For some reason, the unordered set concept really "caught on" and we have all of this standard terminology associated with it. I would regard this as exceptional. I would definitely not regard it as evidence that sets are truly "first-class citizens" in written mathematics:

  • Have you noticed how often it is possible to simplify the language and notation of a published argument by using "arbitrary" index sets, instead of initial segments of $\mathbb{N}$? (People introduce integer subscripts that play no role in organizing the ideas of an argument all the time.)

  • Have you noticed how often people explicitly rule out the empty set in situations when it only complicates a statement or proof?

We could also avoid "a lot of circumlocution" if we only made better use of firmly established things! But do we?

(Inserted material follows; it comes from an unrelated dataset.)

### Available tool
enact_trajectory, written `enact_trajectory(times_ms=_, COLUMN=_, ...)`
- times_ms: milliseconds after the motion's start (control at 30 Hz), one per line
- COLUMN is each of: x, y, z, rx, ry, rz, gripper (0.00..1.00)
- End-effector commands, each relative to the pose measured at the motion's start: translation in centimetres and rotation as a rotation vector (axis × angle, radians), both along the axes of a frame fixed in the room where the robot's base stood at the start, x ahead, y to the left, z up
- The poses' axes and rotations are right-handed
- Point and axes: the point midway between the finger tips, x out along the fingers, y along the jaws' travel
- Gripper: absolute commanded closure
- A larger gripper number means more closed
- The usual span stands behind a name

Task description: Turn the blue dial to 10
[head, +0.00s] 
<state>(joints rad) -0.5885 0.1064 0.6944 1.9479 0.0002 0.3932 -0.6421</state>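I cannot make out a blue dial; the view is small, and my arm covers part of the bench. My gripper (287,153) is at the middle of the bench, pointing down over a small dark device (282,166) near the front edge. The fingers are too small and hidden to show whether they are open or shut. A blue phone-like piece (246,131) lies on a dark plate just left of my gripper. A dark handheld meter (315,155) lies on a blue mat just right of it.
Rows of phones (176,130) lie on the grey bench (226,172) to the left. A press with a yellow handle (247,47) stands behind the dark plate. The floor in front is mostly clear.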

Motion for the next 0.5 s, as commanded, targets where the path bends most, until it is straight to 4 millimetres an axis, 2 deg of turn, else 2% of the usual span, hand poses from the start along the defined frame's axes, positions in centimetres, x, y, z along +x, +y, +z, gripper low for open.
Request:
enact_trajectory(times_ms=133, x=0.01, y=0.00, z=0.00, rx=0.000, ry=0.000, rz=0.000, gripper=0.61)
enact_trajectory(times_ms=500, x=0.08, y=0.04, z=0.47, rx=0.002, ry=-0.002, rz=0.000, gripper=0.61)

I think that many mathematicians simply "think in lists." I think this preference has its roots in how humans communicate. Outside of mathematics, it is almost impossible to communicate the elements of an unordered collection without choosing some arbitrary order. (e.g. "Who is going to your party next weekend?" "What do we need from the grocery store?" "What are the nations of Europe?") We naturally communicate the elements of finite sets as lists, and then understand that they are sets. "De-listing" is so natural to us that we barely notice the "circumlocutions" it requires.

Another reason I think that multisets have not caught on is terminological.

  • The word "multiset" sounds too technical for what it is.

  • Dijkstra's "bag," on the other hand, doesn't sound technical enough. (To me, it only sounds OK for collections of "elementary" things, like integers).

  • Neither "multiset" nor "bag" gives rise to a decent-sounding subobject name.

(Note, for example, how the OP unconsciously avoided the awful word "submultiset" through repeated use of the phrase "multiset containment".)


I agree with Qiaochu that historical inertia plays the largest rôle: short of independent invention, you can’t use what you’ve never seen, and if there’s a familiar alternative, you probably won’t use something that’s less familiar to you, especially if you expect it to be somewhat unfamiliar to your audience. I don’t think that I ever saw them singled out as a separate kind of object until I decided to use Scheinerman’s text for our elementary discrete math course not too many years ago.

The fact that they’re a bit awkward to formalize probably also has had some effect. Had they come into common use early enough, this probably wouldn’t have mattered: ordered pairs are also a little awkward to formalize, but in most contexts no one cares. But their widespread utility was recognized late enough that (a) formalization was more of a concern, and (b) a variety of work-arounds was already available and often in use.

Why the general utility of the concept wasn’t recognized earlier is probably an unanswerable question, though I suspect that the variety of guises in which it can appear, or perhaps better, the variety of equivalent formulations in terms of more ‘standard’ objects, has something to do with the matter. One could also point to the fact that many applications in which they play a more than incidental rôle seem to fall in the area between logic and computer science.


Here's another reason I think multisets have not entered common usage: they are very complicated! Blizard's multiset paper is just full of… stuff. Here are a couple of examples.

  1. There are at least three analogs of the 'subset' relation. Writing $x\in_n M$ for "$x$ occurs in the multiset $M$ exactly $n$ times", and $x\in M$ for "$x\in_n M$ for some positive $n$", one can define:

    • $A\Subset B$ if $x\in_n A$ implies $x\in_m B$ for some $m\ge n$.
    • $A\sqsubset B$ if $x\in_n A$ implies $x\in_n B$
    • $A\subset{\llap\sqsubset } B$ if $A\Subset B$ and $x\in B$ implies $x\in A$.

    See page 43 of Blizard.

  2. A union of multisets may fail to be a multiset. Let $M_i$ be the multiset that contains the single element $\ast$ with multiplicity $i$. Then $\bigcup M_i$ is not a multiset; this holds for both the $\Cup$ and $\uplus$ operations I mentioned in the original question.